All Five Trapped Miners Found Dead After El Teniente Mine Collapse
Rescue ends with six fatalities following a magnitude‑four point two tremor at Chile’s largest underground copper operation
Five miners who were trapped in a collapse at the El Teniente copper mine have been found dead, bringing the death toll to six.
One worker died at the time of the incident on Thursday evening, and the remaining five were recovered over the course of seventy hours of rescue efforts in the Andesita section.
The collapse was triggered by a magnitude‑four point two seismic event.
It remains unclear whether the tremor was natural or induced by mining operations.

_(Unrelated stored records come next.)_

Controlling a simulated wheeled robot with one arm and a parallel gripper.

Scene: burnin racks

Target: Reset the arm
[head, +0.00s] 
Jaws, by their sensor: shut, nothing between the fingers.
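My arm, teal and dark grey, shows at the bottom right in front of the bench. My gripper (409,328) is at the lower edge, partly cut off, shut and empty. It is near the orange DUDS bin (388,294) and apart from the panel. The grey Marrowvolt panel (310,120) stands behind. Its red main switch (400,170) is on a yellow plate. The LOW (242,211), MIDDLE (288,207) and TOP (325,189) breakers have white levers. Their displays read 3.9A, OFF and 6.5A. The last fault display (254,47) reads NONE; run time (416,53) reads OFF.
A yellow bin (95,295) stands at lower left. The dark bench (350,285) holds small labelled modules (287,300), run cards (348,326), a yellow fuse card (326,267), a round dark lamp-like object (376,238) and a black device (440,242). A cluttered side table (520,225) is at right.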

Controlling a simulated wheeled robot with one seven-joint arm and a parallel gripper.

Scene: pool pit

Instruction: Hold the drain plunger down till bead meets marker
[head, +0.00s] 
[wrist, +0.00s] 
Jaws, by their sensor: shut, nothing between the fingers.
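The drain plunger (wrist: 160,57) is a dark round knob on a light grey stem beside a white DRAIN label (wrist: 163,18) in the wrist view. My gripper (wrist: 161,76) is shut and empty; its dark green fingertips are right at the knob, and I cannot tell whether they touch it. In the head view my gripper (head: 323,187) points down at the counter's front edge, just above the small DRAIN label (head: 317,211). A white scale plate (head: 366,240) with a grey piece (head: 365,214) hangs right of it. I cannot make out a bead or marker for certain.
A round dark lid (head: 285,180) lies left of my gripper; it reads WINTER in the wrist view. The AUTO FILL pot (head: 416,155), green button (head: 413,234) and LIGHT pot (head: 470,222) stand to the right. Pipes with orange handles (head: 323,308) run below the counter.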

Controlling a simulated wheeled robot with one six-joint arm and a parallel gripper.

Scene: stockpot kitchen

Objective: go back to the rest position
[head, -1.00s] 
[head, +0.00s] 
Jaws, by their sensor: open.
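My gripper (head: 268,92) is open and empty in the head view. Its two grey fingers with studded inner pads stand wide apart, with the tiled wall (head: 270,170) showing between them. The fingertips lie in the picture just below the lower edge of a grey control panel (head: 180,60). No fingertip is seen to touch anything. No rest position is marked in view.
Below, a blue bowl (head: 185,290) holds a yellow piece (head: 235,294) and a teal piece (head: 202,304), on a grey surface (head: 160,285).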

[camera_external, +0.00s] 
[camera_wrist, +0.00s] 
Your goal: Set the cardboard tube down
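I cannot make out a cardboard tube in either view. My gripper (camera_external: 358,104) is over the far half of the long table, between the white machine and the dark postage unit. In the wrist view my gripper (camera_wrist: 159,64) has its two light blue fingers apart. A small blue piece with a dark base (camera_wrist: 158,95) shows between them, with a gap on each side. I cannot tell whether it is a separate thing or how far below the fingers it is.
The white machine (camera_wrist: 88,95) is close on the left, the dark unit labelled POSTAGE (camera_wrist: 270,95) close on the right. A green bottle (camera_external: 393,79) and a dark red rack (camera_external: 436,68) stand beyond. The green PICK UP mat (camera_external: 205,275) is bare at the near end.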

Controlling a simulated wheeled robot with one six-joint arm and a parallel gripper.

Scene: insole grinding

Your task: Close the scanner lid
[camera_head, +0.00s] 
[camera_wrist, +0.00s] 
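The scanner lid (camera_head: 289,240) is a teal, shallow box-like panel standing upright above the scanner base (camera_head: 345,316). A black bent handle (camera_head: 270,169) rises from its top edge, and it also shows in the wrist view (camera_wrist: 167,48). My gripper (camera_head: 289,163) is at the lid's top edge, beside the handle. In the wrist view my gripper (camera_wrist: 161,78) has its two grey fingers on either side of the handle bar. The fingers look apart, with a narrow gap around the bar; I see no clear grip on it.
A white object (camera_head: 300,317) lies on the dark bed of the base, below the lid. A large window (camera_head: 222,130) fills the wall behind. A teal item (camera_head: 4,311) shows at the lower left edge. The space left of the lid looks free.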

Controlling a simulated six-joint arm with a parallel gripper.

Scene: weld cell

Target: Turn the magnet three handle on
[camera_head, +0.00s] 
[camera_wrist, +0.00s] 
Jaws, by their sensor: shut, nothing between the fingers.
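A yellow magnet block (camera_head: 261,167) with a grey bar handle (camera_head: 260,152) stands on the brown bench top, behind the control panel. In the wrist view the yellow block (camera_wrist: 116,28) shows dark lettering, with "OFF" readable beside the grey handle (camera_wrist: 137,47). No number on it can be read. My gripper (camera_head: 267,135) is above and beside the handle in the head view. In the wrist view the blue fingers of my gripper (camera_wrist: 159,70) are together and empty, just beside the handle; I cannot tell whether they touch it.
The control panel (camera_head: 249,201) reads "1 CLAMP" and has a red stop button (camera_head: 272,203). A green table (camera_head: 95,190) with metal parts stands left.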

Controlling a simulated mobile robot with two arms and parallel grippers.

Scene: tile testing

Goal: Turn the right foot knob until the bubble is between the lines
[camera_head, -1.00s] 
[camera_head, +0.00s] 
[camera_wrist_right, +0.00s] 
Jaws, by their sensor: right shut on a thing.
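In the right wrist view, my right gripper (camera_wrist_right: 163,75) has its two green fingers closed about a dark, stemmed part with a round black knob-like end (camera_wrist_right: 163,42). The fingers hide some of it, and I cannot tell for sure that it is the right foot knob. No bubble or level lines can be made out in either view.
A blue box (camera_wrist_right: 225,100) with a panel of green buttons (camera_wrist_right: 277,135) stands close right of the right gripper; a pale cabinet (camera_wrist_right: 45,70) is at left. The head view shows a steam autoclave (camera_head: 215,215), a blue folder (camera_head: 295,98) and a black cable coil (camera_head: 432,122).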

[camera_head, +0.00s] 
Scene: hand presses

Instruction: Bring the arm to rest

Rescue crews cleared twenty‑five point five metres of debris, removing over three thousand two hundred seventy metric tons of material using remote‑operated machinery, with approximately one hundred personnel involved.
The deceased miners, aged between twenty‑nine and thirty‑four, were employed by subcontractor Gardilcic.
Nine other workers sustained injuries during the incident.
Codelco temporarily suspended operations in the affected area and evacuated around three thousand personnel from the broader mine site.
The president of Chile declared three days of national mourning.
Codelco’s chairman announced that international experts will be convened to investigate the cause of the disaster and review safety protocols.
The incident is the most serious fatality event at El Teniente in over three decades.
El Teniente, operated by Chile’s state‑owned copper company, is the world’s largest underground copper mine, spanning more than four thousand five hundred kilometres of tunnels in the Andes Mountains.
In the previous year, the mine produced three hundred fifty‑six thousand metric tons of copper, contributing significantly to Chile’s status as the world’s leading copper supplier.